◆ **What the exercise asks**
For every line in the data below that contains "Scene", copy the line.

◇ ◇ ◇ ◇

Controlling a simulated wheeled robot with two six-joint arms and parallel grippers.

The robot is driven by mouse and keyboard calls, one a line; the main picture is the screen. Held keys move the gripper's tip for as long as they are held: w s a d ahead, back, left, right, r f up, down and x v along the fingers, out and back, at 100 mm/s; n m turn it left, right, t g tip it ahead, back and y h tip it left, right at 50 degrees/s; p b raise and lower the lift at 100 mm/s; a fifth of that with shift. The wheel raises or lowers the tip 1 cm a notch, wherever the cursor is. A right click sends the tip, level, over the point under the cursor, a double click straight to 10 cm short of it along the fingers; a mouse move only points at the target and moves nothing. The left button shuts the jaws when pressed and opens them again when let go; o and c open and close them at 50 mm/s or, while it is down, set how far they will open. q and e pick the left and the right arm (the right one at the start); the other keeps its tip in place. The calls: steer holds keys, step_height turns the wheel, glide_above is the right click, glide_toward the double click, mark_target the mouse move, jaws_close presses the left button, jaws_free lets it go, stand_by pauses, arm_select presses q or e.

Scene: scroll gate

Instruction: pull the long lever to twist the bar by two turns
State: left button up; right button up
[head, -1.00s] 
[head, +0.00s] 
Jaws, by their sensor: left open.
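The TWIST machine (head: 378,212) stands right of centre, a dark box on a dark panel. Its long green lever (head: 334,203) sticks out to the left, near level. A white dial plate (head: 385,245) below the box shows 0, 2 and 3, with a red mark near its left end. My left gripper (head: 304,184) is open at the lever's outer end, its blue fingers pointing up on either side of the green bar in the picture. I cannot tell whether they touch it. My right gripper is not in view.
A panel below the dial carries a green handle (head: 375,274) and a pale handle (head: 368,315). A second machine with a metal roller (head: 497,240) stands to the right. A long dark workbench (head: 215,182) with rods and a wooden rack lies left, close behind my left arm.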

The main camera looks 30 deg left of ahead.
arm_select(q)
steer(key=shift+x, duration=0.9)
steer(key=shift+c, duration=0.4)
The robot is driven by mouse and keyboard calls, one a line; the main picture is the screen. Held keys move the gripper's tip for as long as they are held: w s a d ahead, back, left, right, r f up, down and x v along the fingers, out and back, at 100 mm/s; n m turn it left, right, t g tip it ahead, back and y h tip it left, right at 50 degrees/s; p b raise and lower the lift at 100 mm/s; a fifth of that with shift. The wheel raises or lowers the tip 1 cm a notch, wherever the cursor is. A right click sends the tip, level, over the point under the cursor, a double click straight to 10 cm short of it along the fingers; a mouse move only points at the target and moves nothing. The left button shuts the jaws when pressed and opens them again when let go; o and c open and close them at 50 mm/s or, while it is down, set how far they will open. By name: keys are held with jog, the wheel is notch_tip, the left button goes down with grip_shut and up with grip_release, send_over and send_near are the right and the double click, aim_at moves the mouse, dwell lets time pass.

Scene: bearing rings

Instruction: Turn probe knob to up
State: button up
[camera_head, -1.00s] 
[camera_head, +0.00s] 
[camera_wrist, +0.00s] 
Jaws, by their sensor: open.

◇ ◇ ◇ ◇

◆ **Solution**
Scene: scroll gate
Scene: bearing rings

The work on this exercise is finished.